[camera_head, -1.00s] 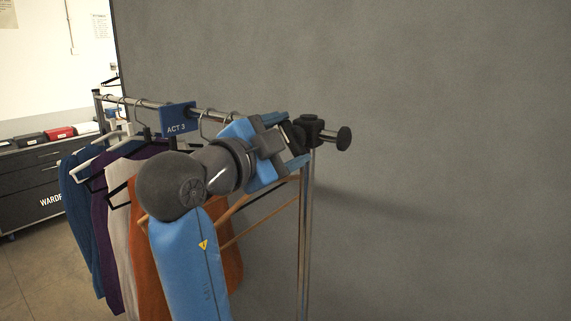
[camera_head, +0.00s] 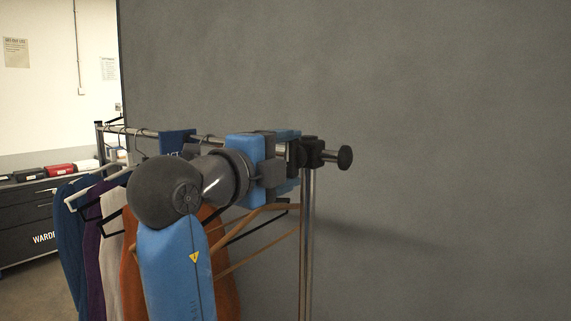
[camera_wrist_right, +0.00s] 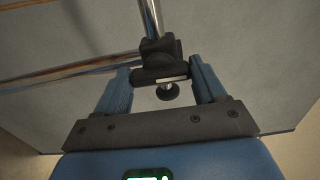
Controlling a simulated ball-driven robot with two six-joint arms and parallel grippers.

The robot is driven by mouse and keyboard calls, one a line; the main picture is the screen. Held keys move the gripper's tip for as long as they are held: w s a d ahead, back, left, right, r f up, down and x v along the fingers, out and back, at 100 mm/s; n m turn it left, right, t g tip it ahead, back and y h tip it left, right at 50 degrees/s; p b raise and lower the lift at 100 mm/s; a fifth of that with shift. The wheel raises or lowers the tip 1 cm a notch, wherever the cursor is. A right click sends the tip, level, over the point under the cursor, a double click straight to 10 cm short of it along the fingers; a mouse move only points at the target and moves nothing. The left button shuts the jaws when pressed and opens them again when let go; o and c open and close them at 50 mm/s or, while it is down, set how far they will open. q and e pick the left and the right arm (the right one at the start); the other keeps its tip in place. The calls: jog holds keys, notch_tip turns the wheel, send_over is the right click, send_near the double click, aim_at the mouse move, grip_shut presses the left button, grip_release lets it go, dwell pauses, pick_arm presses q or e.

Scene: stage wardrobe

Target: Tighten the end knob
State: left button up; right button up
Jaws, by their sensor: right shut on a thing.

___

#### [Objective]
Copy each line of the listing that includes "driven".

#### [Response below]
Controlling a simulated ball-driven robot with two six-joint arms and parallel grippers.
The robot is driven by mouse and keyboard calls, one a line; the main picture is the screen. Held keys move the gripper's tip for as long as they are held: w s a d ahead, back, left, right, r f up, down and x v along the fingers, out and back, at 100 mm/s; n m turn it left, right, t g tip it ahead, back and y h tip it left, right at 50 degrees/s; p b raise and lower the lift at 100 mm/s; a fifth of that with shift. The wheel raises or lowers the tip 1 cm a notch, wherever the cursor is. A right click sends the tip, level, over the point under the cursor, a double click straight to 10 cm short of it along the fingers; a mouse move only points at the target and moves nothing. The left button shuts the jaws when pressed and opens them again when let go; o and c open and close them at 50 mm/s or, while it is down, set how far they will open. q and e pick the left and the right arm (the right one at the start); the other keeps its tip in place. The calls: jog holds keys, notch_tip turns the wheel, send_over is the right click, send_near the double click, aim_at the mouse move, grip_shut presses the left button, grip_release lets it go, dwell pauses, pick_arm presses q or e.

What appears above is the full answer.